Twelve years ago, as Hurricane Katrina was wreaking havoc on New Orleans, I briefly turned this blog into a homemade, manually updated aggregator of storm-related blogs and other websites—the first such page, so far as I know, ever to be created. It attracted wide attention and was viewed throughout the world.
To revisit that short-lived exercise in citizen journalism is, as I recalled last year, is a strange experience:
I sound like a whiskery old ham-radio operator reminiscing about the marvels of Morse code. It’s easy to forget that blogging was still revolutionary in the days of Katrina….Nowadays, of course, it would never have occurred to me to turn this site into a “stormblog.” Twitter and Facebook long ago superseded blogs as the medium of choice for snap responses to the news of the day.
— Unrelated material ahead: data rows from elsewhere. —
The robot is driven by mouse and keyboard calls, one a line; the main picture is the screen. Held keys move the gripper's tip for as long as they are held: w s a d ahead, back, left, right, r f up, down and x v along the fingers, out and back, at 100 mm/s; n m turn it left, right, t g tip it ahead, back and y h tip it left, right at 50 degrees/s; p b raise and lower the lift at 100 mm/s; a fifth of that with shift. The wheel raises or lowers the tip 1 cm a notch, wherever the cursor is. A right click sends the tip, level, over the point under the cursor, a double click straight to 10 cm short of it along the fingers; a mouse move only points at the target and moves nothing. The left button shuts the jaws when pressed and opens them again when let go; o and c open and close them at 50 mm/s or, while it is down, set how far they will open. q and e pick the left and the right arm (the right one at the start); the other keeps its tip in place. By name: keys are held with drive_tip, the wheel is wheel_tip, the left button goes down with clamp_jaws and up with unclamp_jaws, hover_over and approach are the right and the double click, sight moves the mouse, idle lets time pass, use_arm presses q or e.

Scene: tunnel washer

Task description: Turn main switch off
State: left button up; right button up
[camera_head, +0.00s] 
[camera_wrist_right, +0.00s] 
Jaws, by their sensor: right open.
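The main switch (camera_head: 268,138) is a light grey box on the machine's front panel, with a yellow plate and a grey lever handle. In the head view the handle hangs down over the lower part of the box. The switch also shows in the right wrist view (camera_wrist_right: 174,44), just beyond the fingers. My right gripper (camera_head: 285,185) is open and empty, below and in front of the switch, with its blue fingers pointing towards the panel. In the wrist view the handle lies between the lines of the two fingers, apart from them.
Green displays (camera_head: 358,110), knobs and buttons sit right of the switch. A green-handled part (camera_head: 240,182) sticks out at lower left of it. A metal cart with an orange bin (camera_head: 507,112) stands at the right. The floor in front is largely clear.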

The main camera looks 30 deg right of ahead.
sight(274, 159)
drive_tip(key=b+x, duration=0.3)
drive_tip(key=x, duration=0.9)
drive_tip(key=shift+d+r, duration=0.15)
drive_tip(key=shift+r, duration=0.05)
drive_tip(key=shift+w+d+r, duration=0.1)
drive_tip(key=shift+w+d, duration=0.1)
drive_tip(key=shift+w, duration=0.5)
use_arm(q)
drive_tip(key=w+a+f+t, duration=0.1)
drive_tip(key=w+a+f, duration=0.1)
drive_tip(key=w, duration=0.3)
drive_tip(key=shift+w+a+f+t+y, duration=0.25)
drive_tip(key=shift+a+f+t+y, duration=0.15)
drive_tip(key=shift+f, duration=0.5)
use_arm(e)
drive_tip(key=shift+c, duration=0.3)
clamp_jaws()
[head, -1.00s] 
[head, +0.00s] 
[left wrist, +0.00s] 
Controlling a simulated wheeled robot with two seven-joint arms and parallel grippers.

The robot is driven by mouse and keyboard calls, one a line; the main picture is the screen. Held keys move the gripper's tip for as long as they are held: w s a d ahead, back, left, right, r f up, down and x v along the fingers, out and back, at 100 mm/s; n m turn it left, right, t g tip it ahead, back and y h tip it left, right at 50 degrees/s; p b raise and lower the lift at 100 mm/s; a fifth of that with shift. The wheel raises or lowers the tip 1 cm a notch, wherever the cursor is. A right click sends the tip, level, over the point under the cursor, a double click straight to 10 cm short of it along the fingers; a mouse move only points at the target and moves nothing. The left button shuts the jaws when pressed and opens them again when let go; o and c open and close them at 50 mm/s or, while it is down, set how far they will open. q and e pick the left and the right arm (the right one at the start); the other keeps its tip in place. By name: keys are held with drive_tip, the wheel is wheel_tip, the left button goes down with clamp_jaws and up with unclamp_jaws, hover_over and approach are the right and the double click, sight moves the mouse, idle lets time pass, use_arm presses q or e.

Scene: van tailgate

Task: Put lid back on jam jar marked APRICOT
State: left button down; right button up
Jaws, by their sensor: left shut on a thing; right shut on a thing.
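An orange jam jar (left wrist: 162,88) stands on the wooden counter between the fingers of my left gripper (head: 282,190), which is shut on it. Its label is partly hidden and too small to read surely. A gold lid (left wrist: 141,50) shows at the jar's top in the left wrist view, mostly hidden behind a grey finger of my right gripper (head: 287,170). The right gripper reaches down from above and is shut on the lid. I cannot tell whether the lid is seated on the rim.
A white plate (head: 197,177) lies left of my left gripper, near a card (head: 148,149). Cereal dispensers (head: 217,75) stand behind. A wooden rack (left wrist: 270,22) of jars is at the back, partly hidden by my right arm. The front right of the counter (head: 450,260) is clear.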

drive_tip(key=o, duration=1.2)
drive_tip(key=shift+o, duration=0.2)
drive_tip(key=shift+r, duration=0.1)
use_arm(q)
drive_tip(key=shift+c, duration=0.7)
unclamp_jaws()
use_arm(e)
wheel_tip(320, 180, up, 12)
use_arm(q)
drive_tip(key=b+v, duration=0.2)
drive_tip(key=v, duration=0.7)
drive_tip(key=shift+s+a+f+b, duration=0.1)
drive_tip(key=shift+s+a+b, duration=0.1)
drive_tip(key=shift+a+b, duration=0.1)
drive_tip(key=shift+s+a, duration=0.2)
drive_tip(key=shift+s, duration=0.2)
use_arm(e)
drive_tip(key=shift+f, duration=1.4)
I’m leaving Hurricane Irma to Twitter and to the professionals—but I’m paying even closer attention to what they have to say. The reason for my particular attention is that Mrs. T and I spend part of each winter in Florida and have good friends and colleagues who live in several of the cities about which you’ve been reading of late. Not only is Billy and Me, my new play, set to open on December 8 in West Palm Beach, where I spent a month last year directing Satchmo at the Waldorf, but I’ve come in recent years to think of Sanibel Island, to which Irma paid a visit on Sunday, as something of a second home. Mrs. T and I have spent countless hours strolling up and down its shelly beaches, eating in its cozy restaurants, and sitting on the back porch of the beach bungalow that we rent each January, gazing contentedly at the Gulf of Mexico. I wonder what that bungalow looks like today.
I can only begin to imagine the feelings of my Florida friends, some of whom toughed out Irma and the rest of whom fled her capricious wrath as best they could. I reached out to them by e-mail last week, and started hearing back from them last night. My heart aches for them all.
Mrs. T and I have been on the move since Saturday, seeing shows in New Jersey and Philadelphia. Nevertheless, we are much preoccupied with Florida, and I have no doubt that we will remain so for some time to come. It is, of course, too soon to say what effect, if any, the coming of Irma will have on the Palm Beach Dramaworks premiere of Billy and Me. I already know, however, that Hurricane Harvey has forced a change in the schedule for the Alley Theatre’s Houston production of Satchmo at the Waldorf, which will open a week earlier than originally planned, on February 23. We hope to be there anyway, and come November we also expect to be down in West Palm Beach, rehearsing Billy and Me.
Where we’ll go from there remains to be seen. We were planning to spend Christmas on Sanibel, something we’ve never done before, then see shows in Coral Gables, Fort Myers, Jupiter, Miami, Naples, Orlando, and Sarasota. All that now rests in the hands of the gods, whose recent behavior reminds me of Gloucester’s terrible outburst in King Lear: As flies to wanton boys are we to th’ gods./They kill us for their sport. May they prove to have treated the people of Florida more mercifully than Gloucester and the willful king he loved and served.
To all our friends down there, Mrs. T and I send all the love we have in us. You are not far from our minds.
UPDATE: Bill Hayes, Palm Beach Dramaworks’ artistic director and the director of Billy and Me, tells me that the theater survived Hurricane Irma intact.
Sanibel Island also appears to have escaped significant damage. As for our bungalow, it got through the storm without a scratch.